Infelizmente, não podemos deixar de fora que, de fato, a percepção da sociedade brasileira em relação ao MST é bastante controversa. Por um lado, existem pessoas que apoiam as lutas do movimento e entendem a importância da reforma agrária para a redução da desigualdade social e para a garantia do direito à terra para quem dela necessita. Por outro lado, há uma parcela da população que vê o MST como um grupo violento e ilegal, que invade propriedades e desrespeita a lei e infelizmente, esse grupo é majoritário e, não raro, se nega a procurar informações neutras, muito menos procurar estudar o movimento, seus ideais e lutas. De fato, essa percepção negativa é, em grande parte, alimentada pela mídia tradicional, que muitas vezes retrata o MST de forma pejorativa e sensacionalista, reforçando estereótipos negativos e associando o movimento a atos de violência e ilegalidade. Esse tipo de abordagem pode contribuir para a formação de opiniões preconceituosas e distorcidas sobre o MST, dificultando o diálogo e a compreensão das demandas e reivindicações do movimento.
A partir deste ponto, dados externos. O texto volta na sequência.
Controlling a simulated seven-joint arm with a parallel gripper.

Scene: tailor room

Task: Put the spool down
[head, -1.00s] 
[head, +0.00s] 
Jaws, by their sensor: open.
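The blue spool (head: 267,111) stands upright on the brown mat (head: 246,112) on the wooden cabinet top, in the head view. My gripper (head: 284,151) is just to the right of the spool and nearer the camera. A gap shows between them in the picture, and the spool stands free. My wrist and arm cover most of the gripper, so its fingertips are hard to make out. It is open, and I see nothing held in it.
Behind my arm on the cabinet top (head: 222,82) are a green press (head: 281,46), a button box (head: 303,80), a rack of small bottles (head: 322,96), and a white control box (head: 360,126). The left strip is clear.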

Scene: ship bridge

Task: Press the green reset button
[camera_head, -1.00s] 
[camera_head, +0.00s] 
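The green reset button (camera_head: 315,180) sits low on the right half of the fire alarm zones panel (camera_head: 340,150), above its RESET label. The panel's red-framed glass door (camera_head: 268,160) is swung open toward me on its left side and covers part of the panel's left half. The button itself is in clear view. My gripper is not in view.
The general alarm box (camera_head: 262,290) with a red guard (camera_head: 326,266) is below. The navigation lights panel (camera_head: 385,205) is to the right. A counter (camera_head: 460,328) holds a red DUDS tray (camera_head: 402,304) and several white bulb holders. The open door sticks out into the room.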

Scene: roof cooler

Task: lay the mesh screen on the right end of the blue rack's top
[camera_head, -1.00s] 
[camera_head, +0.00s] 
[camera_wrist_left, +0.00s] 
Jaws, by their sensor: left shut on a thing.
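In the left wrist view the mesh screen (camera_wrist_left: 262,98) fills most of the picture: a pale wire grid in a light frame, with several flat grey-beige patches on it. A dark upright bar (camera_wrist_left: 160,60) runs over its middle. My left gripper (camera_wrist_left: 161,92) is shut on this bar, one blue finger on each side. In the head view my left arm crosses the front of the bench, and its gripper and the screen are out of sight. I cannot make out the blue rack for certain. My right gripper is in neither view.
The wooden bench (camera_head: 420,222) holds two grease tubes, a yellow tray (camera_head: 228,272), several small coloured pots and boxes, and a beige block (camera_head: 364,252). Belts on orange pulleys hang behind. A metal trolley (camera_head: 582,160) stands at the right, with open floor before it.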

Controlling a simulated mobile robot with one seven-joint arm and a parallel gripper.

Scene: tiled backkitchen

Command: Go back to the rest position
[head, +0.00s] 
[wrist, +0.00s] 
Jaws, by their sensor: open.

(É importante ressaltar que existem exceções na mídia que abordam o MST de forma mais justa e equilibrada, valorizando suas lutas e conquistas em prol da reforma agrária e da produção de alimentos saudáveis e sustentáveis)
Pois bem, na realidade o MST é uma organização pacífica, que busca diálogo com as autoridades e a sociedade para fazer valer seus direitos e reivindicações. Uma das principais conquistas do MST foi a criação de assentamentos, que permitem que famílias que antes não tinham acesso à terra possam produzir alimentos saudáveis e de qualidade.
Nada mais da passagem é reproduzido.